3 weeks of sitting is enough to drain many a battery, in many a vehicle, to a no start situation.
Often, the overdischarged battery is jumpstarted, driven for an hour or less, and parked again, and the driver thinks the battery is fully charged.
2 weeks later or less, often much less, of sitting, the vehicle wont start.
lather rinse repeat until its new battery time. This will usually happen quickly and the battery or alternator is blamed, but really it had a sumo wrestler sit on its chest. It was only allowed to breathe slightly, before being sat on again.
Driving for an hour, at best, is going to get the slowly drained starting battery to 85% charged, and that final 15% is not only very important to insure the battery does not lose a huge amount of capacity forever, like a fuel tank getting physically smaller, that last 15% could equal a few more days of sitting before there is a no start the next time.
85% charged to 100% charged takes any Healthy lead acid battery, no less than 3 hours, when held at ideal voltages for that entire time.
An unhealthy battery will take significantly longer to get from 85% to 100%, and might not ever reach 100% without considerable time spent/ held int he mid 14 volt range.
Its extraordinary unlikely that the vehicle will hold elevated voltages for such a duration even if the vehicle is driven for that duration.
Starting batteries HATE being slowly drained to dead over 2 weeks, any lead acid battery hates it, but a marine battery or a true deep cycle battery will, if truly fully charged afterwards, retain more capacity, and behave better and live longer than the starting battery, all other factors being equal.

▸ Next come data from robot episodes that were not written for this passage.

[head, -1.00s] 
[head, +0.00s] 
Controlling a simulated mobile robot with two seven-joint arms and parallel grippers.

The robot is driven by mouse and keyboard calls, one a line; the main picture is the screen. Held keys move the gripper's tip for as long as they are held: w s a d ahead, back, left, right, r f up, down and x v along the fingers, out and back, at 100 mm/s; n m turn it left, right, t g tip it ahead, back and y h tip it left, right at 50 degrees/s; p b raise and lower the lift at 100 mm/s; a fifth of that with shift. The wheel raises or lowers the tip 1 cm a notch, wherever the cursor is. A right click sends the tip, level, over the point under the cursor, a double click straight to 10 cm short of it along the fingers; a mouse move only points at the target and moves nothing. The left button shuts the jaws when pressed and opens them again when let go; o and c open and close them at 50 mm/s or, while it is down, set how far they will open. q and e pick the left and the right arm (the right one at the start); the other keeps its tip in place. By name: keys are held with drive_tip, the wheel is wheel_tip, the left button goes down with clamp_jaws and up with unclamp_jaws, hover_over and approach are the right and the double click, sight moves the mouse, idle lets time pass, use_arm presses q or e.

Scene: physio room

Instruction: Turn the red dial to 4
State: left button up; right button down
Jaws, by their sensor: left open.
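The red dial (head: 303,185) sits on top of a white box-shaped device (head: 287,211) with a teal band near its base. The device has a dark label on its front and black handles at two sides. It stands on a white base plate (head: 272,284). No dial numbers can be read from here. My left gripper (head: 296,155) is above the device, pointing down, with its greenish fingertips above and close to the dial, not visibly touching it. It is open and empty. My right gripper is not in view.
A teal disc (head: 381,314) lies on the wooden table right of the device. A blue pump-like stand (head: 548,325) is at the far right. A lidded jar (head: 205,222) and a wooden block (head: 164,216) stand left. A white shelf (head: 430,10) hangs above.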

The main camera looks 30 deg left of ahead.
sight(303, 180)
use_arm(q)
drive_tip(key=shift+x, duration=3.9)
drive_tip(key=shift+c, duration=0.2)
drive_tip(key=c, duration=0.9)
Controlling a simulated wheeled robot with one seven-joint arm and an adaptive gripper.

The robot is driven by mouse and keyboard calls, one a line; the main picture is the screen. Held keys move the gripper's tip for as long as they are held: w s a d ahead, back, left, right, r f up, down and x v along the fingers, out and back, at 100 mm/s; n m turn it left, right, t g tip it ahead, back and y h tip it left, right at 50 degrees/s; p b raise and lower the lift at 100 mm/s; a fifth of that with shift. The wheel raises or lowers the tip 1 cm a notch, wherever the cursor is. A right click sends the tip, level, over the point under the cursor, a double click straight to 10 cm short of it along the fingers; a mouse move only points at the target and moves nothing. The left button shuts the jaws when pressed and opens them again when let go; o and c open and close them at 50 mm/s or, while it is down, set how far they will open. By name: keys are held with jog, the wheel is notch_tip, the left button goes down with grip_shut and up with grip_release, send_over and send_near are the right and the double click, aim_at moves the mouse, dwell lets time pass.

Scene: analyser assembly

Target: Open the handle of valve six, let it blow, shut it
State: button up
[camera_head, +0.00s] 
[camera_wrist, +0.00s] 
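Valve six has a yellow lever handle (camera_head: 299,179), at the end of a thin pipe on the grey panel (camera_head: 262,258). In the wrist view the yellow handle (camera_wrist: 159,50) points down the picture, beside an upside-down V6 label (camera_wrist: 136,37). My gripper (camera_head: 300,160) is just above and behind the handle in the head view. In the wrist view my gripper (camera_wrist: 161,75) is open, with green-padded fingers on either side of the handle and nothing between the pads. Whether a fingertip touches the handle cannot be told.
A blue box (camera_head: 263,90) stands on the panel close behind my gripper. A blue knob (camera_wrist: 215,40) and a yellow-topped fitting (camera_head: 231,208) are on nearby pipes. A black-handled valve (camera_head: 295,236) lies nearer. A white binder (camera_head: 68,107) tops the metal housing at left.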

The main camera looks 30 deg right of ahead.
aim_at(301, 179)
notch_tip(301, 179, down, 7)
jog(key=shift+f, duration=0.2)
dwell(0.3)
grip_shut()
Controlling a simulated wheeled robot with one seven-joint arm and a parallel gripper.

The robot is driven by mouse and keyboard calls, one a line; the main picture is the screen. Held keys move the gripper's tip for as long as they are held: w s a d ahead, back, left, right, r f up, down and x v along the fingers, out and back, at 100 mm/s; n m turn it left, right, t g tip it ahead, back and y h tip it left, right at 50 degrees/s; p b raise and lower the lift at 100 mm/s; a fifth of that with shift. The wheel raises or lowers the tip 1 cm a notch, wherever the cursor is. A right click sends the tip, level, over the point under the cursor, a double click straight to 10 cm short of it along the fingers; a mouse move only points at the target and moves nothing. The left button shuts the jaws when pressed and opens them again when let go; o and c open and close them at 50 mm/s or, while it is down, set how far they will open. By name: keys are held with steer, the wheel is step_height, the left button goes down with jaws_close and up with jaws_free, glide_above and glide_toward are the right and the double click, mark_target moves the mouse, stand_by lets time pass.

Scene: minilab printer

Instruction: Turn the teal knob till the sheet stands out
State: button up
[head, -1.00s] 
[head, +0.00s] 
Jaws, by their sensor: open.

When a lead acid battery is drained to dead, relying on the alternator by itself to recharge, is unwise, even if the vehicle is going to be driven for 5 hours on the freeway.
One should really put it on a charger overnight, or longer, when a battery is drained this far, and there is no guarantee that overnight is long enough.
Returning an abused battery, such as one that is repeatedly drained to dead over 2 to 3 weeks, back to its maximum remaining potential capacity takes a long time at elevated voltages.
Even with a true full charge applied afterwards, a 2 to 3 week drain to dead is still extremely abusive to it. It can only do this so many times, and each time it will take less and less time for the no start situation to arise. Each time it happens, if driven the same duration after a jumpstart will be charged to a lesser % of its remaining capacity, which is diminished.
Also, the newly replaced battery drained to dead over 2 to 3 weeks, then jumpstarted, will put a considerable load on the alternator. if parked Idling, it can get too hot, quickly. I recommend driving 25mph plus soon after jumpstarting a newish jumpstarted battery. The older battery jumpstarted, will not be able to accept nearly as much amperage at the same voltage, as controlled by the vehicle's voltage regulator, which controls the alternator's output, and thus will not tax the alternator as hard.
an ~ 10 watt solar panel on the south facing dashboard, is a good idea on a vehicle which takes 2 weeks to drain the battery to dead.
Another option is removing the negative from the battery cable. Not a good idea on every vehicle out there, but most others The vehicle might run crusty at first and radio presets might be gone, but when the ground cable is removed, the only discharge will be the battery's self discharge itself. Which can be considerable in an elevated temperature midlife battery in summer.
There's a couple asterix's involved.